## start DATA EXTRACT
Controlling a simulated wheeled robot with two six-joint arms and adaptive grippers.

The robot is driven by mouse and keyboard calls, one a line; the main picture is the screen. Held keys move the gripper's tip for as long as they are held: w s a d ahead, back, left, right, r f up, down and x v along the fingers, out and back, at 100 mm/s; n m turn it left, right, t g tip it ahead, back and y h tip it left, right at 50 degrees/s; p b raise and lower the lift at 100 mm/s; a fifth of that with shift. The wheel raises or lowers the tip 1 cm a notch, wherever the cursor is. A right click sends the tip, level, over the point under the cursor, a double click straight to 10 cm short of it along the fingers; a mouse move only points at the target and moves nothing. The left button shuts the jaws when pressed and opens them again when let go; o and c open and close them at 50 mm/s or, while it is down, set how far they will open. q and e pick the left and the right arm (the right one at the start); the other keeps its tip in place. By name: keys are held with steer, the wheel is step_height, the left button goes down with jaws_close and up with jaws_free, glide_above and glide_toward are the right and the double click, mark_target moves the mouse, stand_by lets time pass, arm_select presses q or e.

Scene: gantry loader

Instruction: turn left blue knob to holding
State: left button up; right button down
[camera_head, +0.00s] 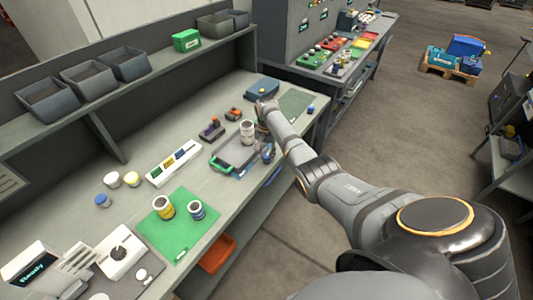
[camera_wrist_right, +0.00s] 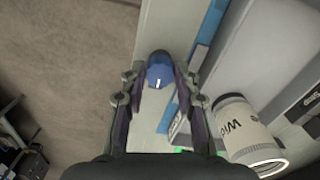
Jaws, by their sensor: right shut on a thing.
## end DATA EXTRACT
Lines that include the word "left" are to be extracted from the data above.

The robot is driven by mouse and keyboard calls, one a line; the main picture is the screen. Held keys move the gripper's tip for as long as they are held: w s a d ahead, back, left, right, r f up, down and x v along the fingers, out and back, at 100 mm/s; n m turn it left, right, t g tip it ahead, back and y h tip it left, right at 50 degrees/s; p b raise and lower the lift at 100 mm/s; a fifth of that with shift. The wheel raises or lowers the tip 1 cm a notch, wherever the cursor is. A right click sends the tip, level, over the point under the cursor, a double click straight to 10 cm short of it along the fingers; a mouse move only points at the target and moves nothing. The left button shuts the jaws when pressed and opens them again when let go; o and c open and close them at 50 mm/s or, while it is down, set how far they will open. q and e pick the left and the right arm (the right one at the start); the other keeps its tip in place. By name: keys are held with steer, the wheel is step_height, the left button goes down with jaws_close and up with jaws_free, glide_above and glide_toward are the right and the double click, mark_target moves the mouse, stand_by lets time pass, arm_select presses q or e.
Instruction: turn left blue knob to holding
State: left button up; right button down

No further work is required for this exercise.